300: The Battle of Artemisia
Zack Snyder has co-written with his original 300 compadres this sequel for another director to helm while he’s busy trying to make Superman soar again at the box-office. The fact that all of the 300 Spartan warriors died in the first movie bar the narrator, who went on to lead the hilarious charge in the next battle that closed the original film, doesn’t stop Snyder & Co making a sequel – about different characters, at a different battle, before Thermopylae.
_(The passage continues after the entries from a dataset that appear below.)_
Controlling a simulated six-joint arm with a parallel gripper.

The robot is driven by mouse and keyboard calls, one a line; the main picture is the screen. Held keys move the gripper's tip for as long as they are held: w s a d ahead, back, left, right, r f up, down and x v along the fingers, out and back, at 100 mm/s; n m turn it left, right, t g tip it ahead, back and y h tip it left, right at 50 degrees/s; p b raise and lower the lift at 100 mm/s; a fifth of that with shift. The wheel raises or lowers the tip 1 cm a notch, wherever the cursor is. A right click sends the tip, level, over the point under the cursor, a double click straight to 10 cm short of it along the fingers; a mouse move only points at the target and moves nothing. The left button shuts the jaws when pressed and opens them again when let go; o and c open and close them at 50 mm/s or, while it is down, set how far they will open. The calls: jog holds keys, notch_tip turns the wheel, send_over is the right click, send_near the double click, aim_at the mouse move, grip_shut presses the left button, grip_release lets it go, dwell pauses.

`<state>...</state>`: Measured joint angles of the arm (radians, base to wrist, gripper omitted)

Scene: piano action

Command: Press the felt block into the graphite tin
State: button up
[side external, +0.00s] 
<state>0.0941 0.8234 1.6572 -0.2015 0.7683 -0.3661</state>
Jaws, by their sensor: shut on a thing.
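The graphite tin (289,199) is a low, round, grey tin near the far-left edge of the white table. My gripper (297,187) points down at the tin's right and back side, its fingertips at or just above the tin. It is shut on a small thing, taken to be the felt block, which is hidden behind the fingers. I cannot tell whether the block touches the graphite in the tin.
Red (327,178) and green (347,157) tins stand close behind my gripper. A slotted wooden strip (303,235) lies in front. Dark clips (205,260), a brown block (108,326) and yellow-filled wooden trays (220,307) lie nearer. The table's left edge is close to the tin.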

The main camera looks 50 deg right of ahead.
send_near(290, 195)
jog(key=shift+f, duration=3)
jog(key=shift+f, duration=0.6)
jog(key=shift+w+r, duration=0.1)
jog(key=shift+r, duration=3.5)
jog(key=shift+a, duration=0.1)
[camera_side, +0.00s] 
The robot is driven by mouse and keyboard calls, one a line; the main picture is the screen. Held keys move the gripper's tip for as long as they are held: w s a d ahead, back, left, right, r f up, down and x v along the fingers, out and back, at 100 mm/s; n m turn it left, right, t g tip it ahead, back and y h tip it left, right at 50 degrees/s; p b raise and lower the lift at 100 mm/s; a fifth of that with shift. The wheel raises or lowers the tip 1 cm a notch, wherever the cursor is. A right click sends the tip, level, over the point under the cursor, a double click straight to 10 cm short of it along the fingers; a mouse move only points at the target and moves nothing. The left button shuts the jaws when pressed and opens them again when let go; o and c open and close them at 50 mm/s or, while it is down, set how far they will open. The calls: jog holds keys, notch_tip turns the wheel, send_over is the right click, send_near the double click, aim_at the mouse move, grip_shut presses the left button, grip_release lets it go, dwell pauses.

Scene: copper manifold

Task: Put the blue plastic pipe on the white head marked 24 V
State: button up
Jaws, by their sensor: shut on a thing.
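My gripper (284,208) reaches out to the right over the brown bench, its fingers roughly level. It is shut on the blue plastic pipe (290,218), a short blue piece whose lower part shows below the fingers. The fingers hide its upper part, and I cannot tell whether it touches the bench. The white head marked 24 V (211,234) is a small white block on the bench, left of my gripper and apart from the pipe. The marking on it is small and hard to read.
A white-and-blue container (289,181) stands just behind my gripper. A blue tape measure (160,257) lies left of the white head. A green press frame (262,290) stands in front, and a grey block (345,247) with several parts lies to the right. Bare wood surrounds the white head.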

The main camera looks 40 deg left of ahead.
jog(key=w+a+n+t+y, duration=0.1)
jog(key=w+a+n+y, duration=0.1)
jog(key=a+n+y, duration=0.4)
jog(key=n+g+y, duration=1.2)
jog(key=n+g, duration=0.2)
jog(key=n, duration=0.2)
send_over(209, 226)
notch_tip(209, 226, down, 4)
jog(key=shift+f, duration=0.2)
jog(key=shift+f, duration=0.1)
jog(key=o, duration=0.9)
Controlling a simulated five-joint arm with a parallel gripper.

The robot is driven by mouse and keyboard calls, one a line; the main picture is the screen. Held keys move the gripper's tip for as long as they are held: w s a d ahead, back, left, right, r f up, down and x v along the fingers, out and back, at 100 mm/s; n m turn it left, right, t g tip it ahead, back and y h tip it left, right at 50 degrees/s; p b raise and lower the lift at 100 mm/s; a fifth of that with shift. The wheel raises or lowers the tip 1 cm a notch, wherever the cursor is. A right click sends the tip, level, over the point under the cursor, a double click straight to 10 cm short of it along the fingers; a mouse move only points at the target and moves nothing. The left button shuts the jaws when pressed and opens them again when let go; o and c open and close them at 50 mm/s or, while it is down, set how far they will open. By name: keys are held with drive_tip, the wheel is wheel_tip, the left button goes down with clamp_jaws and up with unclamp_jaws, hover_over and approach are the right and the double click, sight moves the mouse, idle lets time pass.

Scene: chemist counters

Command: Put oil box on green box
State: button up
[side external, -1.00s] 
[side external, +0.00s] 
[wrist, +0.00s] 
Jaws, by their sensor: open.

Apparently sequel has some new and strange meaning that Snyder will instruct us in thru an epic, unintentionally hilarious, battle between freedom-loving Americans Athenians and tyrannical Persians.

The Great Gatsby
I venerate F Scott Fitzgerald’s masterpiece, but that is why I can’t think Baz Lurhmann’s film of it can be anything but a disaster. Leonardo DiCaprio is a good choice to play the enigmatic titular old sport, as is Joel Edgerton as his nemesis, but the blanker-than-thou Tobey Maguire as Nick Carraway may narrate us all into a coma, and Carey Mulligan for all her strengths will struggle with the eternally thankless role of Daisy. My great fear is Lurhmann’s inability to handle subtlety. Gatsby is all about Fitzgerald’s prose, which flows like sparkling champagne, not swooping thru raucous parties and zeroing in on high camp comedy scenes…

Breaking Dawn: Part II
The decision to split Breaking Dawn into two films would hopefully be unwise after the awfulness of the padded Part I, but the need to see how things end will defeat any desire to punish such commercial crassness. What now for the rapidly ageing Renesme and her creepily smitten werewolf protector Jacob? How will Bella adjust to being a very, very thirsty newborn vampire? Can Michael Sheen Fassbender this film to campy heights as the Volturi travel en masse to Forks to abduct her? Or will director Bill Condon’s bizarrely perfunctory approach produce another bloated, inert, embarrassing disaster and end the series on a very low note?